The proposal which received the answer above from 945 of our Party member readers was:
“CCHQ should be split in two, with one half dealing with short-term campaigning (i.e: advertising, telephone canvassing, online activity, Facebook, Twitter, action days, by-elections, rapid response, opposition attack, propagating the message) and the other half dealing with long-term campaigning (i.e: building up support among ethnic minority voters, students, business, the professions, universities, trade union members, etc).”
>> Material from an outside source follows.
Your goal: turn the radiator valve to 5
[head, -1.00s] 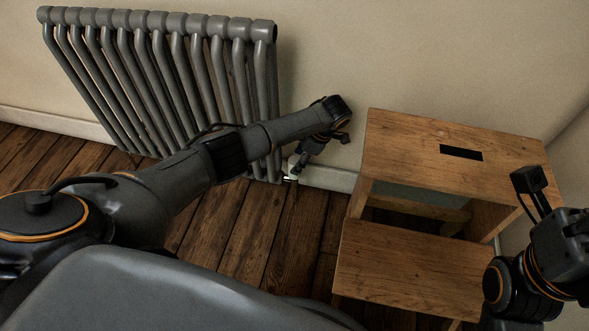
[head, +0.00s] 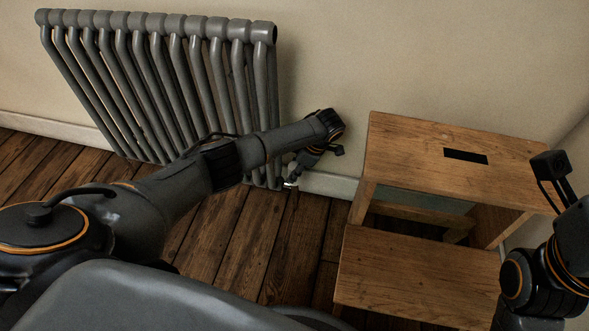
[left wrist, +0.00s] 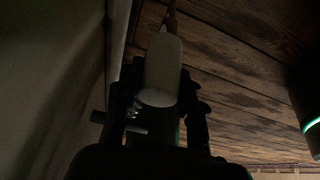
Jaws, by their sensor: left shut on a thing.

That’s 51 per cent Yes, 29 per cent No and the rest Don’t Knows. The idea was lifted from an article I wrote on this site last year, which for the purposes of this one is worth quoting at length:
“Indeed, the logic of this thinking points to splitting up the Party organisation altogether. CCHQ would deal with everything short-term – in other words, elections. It would become what its newish name already suggests it is: a campaigning organisation concentrated solely on winning target seats and delivering a Tory majority. It would deal with advertising, telephone canvassing, online activity, Facebook, Twitter, action days, by-elections, rapid response, opposition attack, propagating the message. The leader would continue to appoint the Chairman. CCHQ would deal with everything short-term.
Something else would have responsibility for the long-term: ethnic minority voters, students, membership (and supplements to it), candidate selection, building up support in business and among the professions, in universities and the institutions of civil society – charities, campaign groups, unions. It would have its own research and outreach capacity. What would this something be? One possibility would be an organisation along the lines of the Conservative Foundation. This declares its mission to be protecting “the long-term finances of the Conservative Party.” The new equivalent’s mission would be to protect the long-term electability of the Conservative Party.
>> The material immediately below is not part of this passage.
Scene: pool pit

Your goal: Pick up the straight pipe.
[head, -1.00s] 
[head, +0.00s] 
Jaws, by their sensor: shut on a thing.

Like CCHQ, it would raise its own money, which the latter would be unable to touch: this is crucial. Under such an arrangement, the Party Chairman would be unable to divert strategic resources to meet temporary need. So for example, staff and press officers dedicated to building up the Party’s long-term relations with the ethnic minority media, or the churches, could not be sacked or redeployed to meet short-term demand. Donors unwilling to stump up for the election campaign of today might none the less be willing to do so for the revitalised party of tomorrow. The director of this new Foundation might be elected by Party members, or perhaps simply be appointed by the Board.”
I thought at the time and since that this proposal would seen as too drastic and perhaps eccentric – and was thus surprised to see it gain much support at all in our survey, let alone a bare majority.
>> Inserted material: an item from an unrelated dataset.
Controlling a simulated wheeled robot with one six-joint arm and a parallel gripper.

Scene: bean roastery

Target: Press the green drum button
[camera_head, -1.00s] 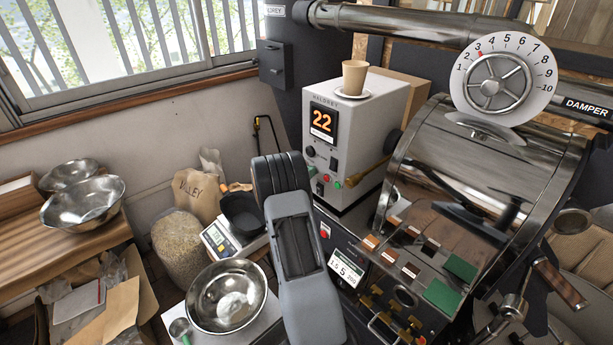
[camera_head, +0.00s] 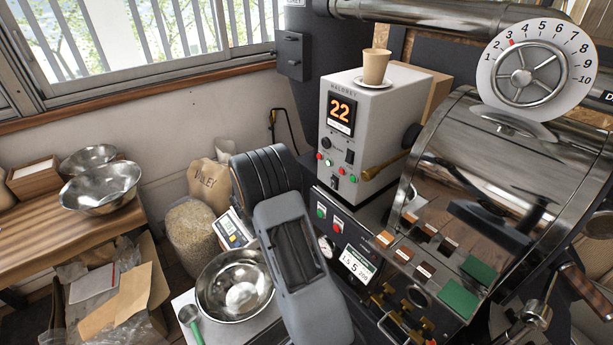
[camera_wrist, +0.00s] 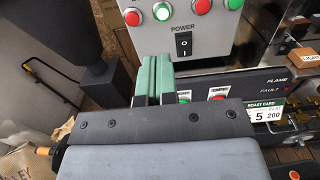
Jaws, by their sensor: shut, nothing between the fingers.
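My gripper (camera_wrist: 154,62), with green fingers, is shut and empty in the wrist view. In the head view the same green button (camera_head: 321,210) and red button (camera_head: 337,225) sit on the dark panel, right of my arm. My arm hides the fingers there. I see no contact between fingers and button.
The white control box (camera_head: 373,112) carries red and green buttons (camera_wrist: 162,11) and a black power switch (camera_wrist: 184,43); a paper cup (camera_head: 376,66) stands on top. The roast card (camera_head: 357,264) and brass valves are at right. A steel bowl (camera_head: 235,286) is left of my arm.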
We also asked a variant on the question in the poll which didn’t float splitting CCHQ, but did back ring-fencing money, as follows:
Money raised by CCHQ for long-term campaigning purposes (for example, building support in non-target seats) should be ring-fenced, so that it can’t be used for short-term campaigning purposes (for example, building support in target seats).
57 per cent said Yes to this, 28 per cent No, and the remainder were Don’t Knows – a response in much the same ball part to those received for the “Split CCHQ” plan.
These responses show a resistance to the philosophy of throwing everything the Party has at target seats and letting everything else go hang. This has increasingly become the practice during recent General Elections, and was pushed further than ever during last May’s.
David Cameron, George Osborne, Lord Feldman and Lynton Crosby would presumably say that the strategy worked: that, for once, what CCHQ briefs out before every General Election turned out to be true – we really did do better in our target seats than in others elsewhere.
But our survey suggests that many Party activists believe that this omelette can be made without breaking quite so many eggs – for example, candidates in non-target marginals being required to campaign in target seats rather than their own, and even divert money that they have raised to these.
Our columnist, Rebecca Coulson, who was the candidate in the City of Durham in May, claimed on this site during the election’s aftermath that this short-term-trumps-all approach was implemented with “bullying, rudeness and coercion”.
Whether one agrees with her or not, there is clearly a hunger among many Party workers for campaigning for the long-term as well as the short – and protecting money raised to that end. These results send a message to the Feldman Review.